An easygoing 36-year-old with wavy hair, Medrano spends his days driving to the sites where Green Forever employees are working or picking up plants and foliage, encountering other immigrants as he makes his rounds.

"That's what we're here for, to work and pay for everything," he said with a laugh.

In 1998, he left Floyd for a year to launch a landscaping business, which flopped because he did not have the capital to compete with well-heeled companies.

Medrano has since become an essential part of Green Forever, Floyd says.
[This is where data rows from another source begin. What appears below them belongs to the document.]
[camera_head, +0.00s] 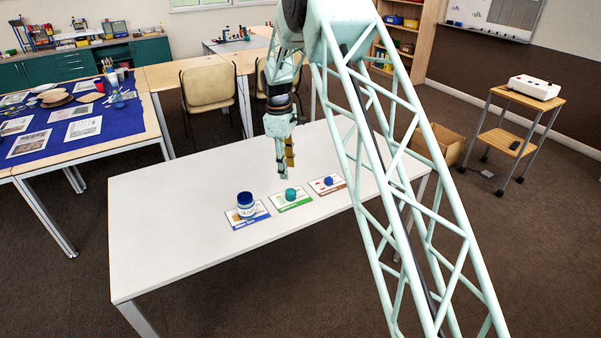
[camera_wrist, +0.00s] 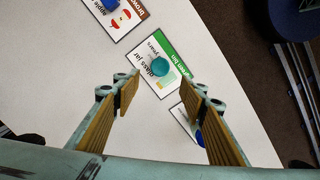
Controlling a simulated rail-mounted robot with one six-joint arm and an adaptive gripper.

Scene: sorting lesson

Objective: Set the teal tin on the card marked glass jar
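The teal tin (camera_head: 291,194) is a small round tin standing on the middle card with the green band (camera_head: 297,204). In the wrist view the teal tin (camera_wrist: 160,67) stands wholly within that card (camera_wrist: 146,74), whose print reads glass jar. My gripper (camera_head: 285,172) is above the table, over the card area and apart from the tin. In the wrist view my gripper (camera_wrist: 160,88) has its two fingers spread wide, with nothing between them. The tin shows beyond the fingertips.
A blue-lidded jar (camera_head: 245,201) stands on the blue-banded card (camera_head: 240,224) at left. A small blue object (camera_head: 328,181) sits on the brown-banded card (camera_head: 335,190) at right. The left part of the white table (camera_head: 170,225) is clear.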

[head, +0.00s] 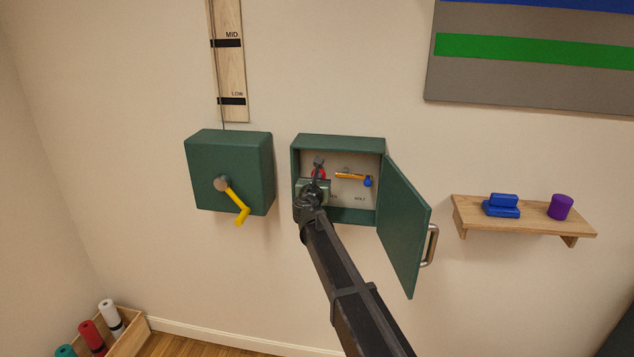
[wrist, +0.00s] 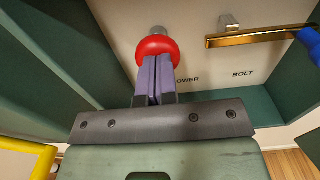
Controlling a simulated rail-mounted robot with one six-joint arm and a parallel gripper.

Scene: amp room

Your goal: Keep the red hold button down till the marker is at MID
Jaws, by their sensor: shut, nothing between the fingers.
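The red hold button (wrist: 158,45) is a round red knob on a short grey stem at the back of the open green wall box (head: 340,142). It also shows in the head view (head: 321,173), partly hidden by my gripper. My gripper (wrist: 154,60) is shut and empty, with its fingertips at the lower face of the red button. They appear to touch it; how far it is pressed I cannot tell. The scale board (head: 228,65) bears the labels MID and LOW, each with a black bar. I cannot make out a marker on its visible part.
A brass bolt (wrist: 255,37) with a blue end is right of the button. The box door (head: 405,225) stands open to the right. A green crank box (head: 230,160) with a yellow handle (head: 236,205) is left. A shelf (head: 520,219) holds blue and purple pieces.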

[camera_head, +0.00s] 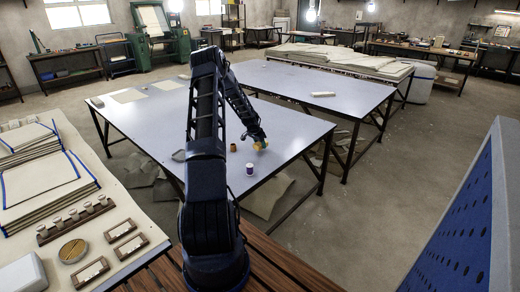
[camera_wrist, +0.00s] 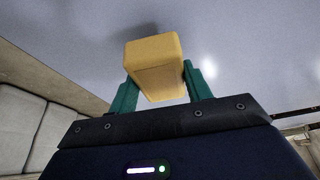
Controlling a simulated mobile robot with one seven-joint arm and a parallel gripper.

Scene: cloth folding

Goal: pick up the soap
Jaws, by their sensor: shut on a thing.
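The soap is a yellow block (camera_wrist: 155,65) between the two green fingers of my gripper (camera_wrist: 160,85) in the wrist view. The fingers press on its two sides, and the block stands out past the fingertips. In the head view my gripper (camera_head: 258,139) is low over the near blue-grey table (camera_head: 290,140), and the soap shows as a small yellow patch (camera_head: 261,145) at its tip. I cannot tell from these views whether the soap touches the tabletop.
A white and purple spool (camera_head: 249,169) stands on the table just in front of the soap. A small brown spool (camera_head: 233,148) is close on the left. A pale roll (camera_head: 323,94) lies farther back. The right part of the tabletop is clear.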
On a recent Friday, he was stricken with flu, and Floyd worked a 14-hour day to pick up his duties, phoning Medrano at home to ask him to call another foreman and translate instructions.

"Walter didn't know he was supposed to meet me on Hill Road. Make sure he's clear to do that," Floyd told Medrano, who ended up leaving his sick bed for a few hours to get all the work crews in place.

"Sometimes when he's not there," Floyd said later, "guys just start having a little bit of confusion."

While Medrano managed the workers, Floyd taught himself more about the craft of landscaping and expanded the company. In Prince George's, Floyd began to win bids in the tens of thousands of dollars for upscale landscaping in Woodmore, a gated community of half-million-dollar and up homes.

Floyd bought a 12-acre farm in Upper Marlboro and grew wealthy. He has time to focus on other interests, including a pilot script he is writing for a home-and-garden sitcom he hopes to pitch to television networks.

This year, he plans to step back even further from the day-to-day operations of Green Forever and hire a salaried operations manager.

The job won't go to Santos Medrano, Floyd's right-hand man.

"Santos can't do it," Floyd said recently, citing his head foreman's lack of education. "Maybe his son could."

Medrano has accepted that. His hope is in his 6-year-old son, who wants to be a pilot, or Superman.

"He speaks English better than Spanish," Medrano said with pride.

Floyd said he'll pick "the best person" for the job. "I would love to hire an African American. Someone who would stick by me and just want to work."